::: Extracted data

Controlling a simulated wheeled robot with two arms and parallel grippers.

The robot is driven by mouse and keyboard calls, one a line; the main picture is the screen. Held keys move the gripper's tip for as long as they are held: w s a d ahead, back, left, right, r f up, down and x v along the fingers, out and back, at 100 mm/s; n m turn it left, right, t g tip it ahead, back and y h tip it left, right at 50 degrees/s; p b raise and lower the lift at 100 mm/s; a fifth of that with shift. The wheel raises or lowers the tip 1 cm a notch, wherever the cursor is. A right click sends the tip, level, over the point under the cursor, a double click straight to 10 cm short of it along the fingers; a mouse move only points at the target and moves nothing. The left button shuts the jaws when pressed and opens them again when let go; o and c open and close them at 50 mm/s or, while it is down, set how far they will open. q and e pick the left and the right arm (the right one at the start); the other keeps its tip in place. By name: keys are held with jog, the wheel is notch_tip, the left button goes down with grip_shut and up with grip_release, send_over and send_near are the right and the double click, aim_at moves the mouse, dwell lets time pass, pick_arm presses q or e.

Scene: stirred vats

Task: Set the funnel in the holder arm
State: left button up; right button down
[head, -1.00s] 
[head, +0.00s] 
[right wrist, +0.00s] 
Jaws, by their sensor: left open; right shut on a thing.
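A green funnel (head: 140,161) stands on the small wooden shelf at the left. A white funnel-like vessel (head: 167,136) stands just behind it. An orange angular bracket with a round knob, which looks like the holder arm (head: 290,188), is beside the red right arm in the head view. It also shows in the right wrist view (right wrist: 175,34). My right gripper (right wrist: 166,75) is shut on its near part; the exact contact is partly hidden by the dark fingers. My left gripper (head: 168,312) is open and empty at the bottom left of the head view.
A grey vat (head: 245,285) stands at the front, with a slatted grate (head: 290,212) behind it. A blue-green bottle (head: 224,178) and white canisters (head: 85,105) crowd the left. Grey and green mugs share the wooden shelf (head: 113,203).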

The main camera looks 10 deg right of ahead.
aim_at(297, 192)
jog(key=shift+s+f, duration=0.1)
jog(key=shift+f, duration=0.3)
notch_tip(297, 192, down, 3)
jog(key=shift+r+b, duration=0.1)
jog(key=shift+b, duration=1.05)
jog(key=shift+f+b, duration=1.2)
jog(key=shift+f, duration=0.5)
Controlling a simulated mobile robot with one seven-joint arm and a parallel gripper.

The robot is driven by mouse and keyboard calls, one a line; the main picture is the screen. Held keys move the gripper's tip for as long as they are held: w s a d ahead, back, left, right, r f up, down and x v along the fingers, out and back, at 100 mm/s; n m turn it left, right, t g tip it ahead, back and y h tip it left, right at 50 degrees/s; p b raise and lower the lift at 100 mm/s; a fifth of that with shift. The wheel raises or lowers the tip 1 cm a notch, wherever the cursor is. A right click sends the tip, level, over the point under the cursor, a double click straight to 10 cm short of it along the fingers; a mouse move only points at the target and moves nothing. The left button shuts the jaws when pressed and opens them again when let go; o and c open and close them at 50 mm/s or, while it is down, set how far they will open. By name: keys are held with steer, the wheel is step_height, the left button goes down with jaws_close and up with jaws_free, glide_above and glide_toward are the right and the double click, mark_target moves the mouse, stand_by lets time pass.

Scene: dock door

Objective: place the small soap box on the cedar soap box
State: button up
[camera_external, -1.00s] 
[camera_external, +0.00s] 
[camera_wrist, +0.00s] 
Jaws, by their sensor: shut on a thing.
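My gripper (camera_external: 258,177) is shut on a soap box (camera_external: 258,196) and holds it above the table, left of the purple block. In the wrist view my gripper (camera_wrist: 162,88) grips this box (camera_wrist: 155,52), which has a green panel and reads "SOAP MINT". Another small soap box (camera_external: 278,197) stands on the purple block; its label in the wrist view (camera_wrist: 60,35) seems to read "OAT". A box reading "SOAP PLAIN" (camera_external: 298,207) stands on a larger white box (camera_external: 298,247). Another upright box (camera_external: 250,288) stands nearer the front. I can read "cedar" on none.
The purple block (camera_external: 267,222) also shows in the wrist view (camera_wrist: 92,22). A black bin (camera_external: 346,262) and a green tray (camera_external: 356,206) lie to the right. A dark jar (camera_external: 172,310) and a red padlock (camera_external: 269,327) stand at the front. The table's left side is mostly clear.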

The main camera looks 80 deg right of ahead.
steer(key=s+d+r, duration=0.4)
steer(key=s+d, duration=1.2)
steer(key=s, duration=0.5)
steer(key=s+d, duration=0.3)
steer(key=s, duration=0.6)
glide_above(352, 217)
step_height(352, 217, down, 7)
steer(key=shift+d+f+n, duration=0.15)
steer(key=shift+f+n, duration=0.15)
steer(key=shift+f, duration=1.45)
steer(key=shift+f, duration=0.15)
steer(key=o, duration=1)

::::::

Can you write out the lines above, from the first one through the one containing "[right wrist, +0.00s]", exactly as they appear and nothing more?

## Answer to the problem
Controlling a simulated wheeled robot with two arms and parallel grippers.

The robot is driven by mouse and keyboard calls, one a line; the main picture is the screen. Held keys move the gripper's tip for as long as they are held: w s a d ahead, back, left, right, r f up, down and x v along the fingers, out and back, at 100 mm/s; n m turn it left, right, t g tip it ahead, back and y h tip it left, right at 50 degrees/s; p b raise and lower the lift at 100 mm/s; a fifth of that with shift. The wheel raises or lowers the tip 1 cm a notch, wherever the cursor is. A right click sends the tip, level, over the point under the cursor, a double click straight to 10 cm short of it along the fingers; a mouse move only points at the target and moves nothing. The left button shuts the jaws when pressed and opens them again when let go; o and c open and close them at 50 mm/s or, while it is down, set how far they will open. q and e pick the left and the right arm (the right one at the start); the other keeps its tip in place. By name: keys are held with jog, the wheel is notch_tip, the left button goes down with grip_shut and up with grip_release, send_over and send_near are the right and the double click, aim_at moves the mouse, dwell lets time pass, pick_arm presses q or e.

Scene: stirred vats

Task: Set the funnel in the holder arm
State: left button up; right button down
[head, -1.00s] 
[head, +0.00s] 
[right wrist, +0.00s] 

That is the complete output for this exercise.